Mais alors que ce couple auteur/consommateur se côtoie mais ne se rencontre guère, tous comme les droits qui sont d’ailleurs attachés à chacun d’eux, le numérique permettrait un rapprochement entre ces deux nouveaux acteurs de la propriété intellectuelle. N’en déplaise aux industriels et intermédiaires de la culture qui pourraient voir dans le rapprochement de ce couple, la fin de leur monopole.
L’auteur et le consommateur, un couple finalement uni contre les industriels de la communication ?
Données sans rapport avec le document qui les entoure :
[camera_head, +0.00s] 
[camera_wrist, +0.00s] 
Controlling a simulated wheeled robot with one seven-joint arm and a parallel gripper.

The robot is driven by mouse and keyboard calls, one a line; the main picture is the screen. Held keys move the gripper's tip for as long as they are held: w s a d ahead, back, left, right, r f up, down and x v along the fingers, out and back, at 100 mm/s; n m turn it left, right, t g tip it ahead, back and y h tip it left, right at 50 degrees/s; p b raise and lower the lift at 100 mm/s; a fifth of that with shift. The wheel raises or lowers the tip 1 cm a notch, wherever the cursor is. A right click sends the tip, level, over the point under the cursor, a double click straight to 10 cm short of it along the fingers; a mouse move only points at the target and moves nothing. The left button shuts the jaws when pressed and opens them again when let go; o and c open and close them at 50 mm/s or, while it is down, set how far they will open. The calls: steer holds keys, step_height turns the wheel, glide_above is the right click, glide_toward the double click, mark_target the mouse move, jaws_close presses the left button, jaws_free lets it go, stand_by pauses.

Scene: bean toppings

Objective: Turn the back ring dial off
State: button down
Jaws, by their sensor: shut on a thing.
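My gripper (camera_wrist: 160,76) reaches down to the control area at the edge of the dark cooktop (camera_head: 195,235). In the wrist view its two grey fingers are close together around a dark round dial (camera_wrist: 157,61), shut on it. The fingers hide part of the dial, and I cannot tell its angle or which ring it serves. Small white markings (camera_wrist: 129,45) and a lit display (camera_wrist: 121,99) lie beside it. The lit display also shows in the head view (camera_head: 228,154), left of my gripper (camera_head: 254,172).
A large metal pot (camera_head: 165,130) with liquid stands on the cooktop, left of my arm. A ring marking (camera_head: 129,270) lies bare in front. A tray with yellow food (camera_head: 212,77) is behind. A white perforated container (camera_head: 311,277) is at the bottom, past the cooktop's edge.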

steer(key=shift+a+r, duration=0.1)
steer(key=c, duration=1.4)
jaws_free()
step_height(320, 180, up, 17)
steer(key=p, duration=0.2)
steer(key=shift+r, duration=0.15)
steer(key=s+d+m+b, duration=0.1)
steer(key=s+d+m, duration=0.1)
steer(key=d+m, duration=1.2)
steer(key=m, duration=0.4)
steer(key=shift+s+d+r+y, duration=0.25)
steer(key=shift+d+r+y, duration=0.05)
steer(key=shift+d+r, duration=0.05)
Si la propriété intellectuelle, comme le déclarait Victor Hugo, « appartient plus que toute autre à l’intérêt général », alors c’est bien l’attitude des intermédiaires de la création qu’il faut tenter d’apaiser. En effet, ces derniers monopolisent entre leurs mains les droits d’auteur ou peuvent avoir intérêt à les protéger. L’auteur et le consommateur étaient pendant longtemps indissociables de ces intermédiaires. L’un comme l’autre pouvait grâce à eux avoir accès à la médiatisation ou à l’information, selon qu’il se trouve en bout ou en fin de chaîne. Ces intermédiaires, indispensables à la diffusion et la diffusion des œuvres, jouaient en quelque sorte le rôle de troublions au sein de ce couple auteur/consommateur puisqu’ils en profitaient pour tirer profit de la création en question. Aujourd’hui, leur politique monopolistique pourrait être remise en cause grâce aux développements de ces nouvelles techniques de diffusion qui permettent à l’auteur et au consommateur de se rapprocher de manière virtuelle.
L’égoïsme de la Propriété et le solidarisme du droit de la consommation ont-ils leur place dans cette nouvelle société de l’information, alors que le caractère immatériel des créations intellectuelles est poussé à son paroxysme ?
Comment les auteurs et consommateurs, peuvent ils devenir les acteurs de la nouvelle économie numérique, alors que l’industrialisation de la culture semble profiter à de nouveaux intermédiaires, dont les préoccupations sont bien éloignées de la philosophie initiale du droit d’auteur ?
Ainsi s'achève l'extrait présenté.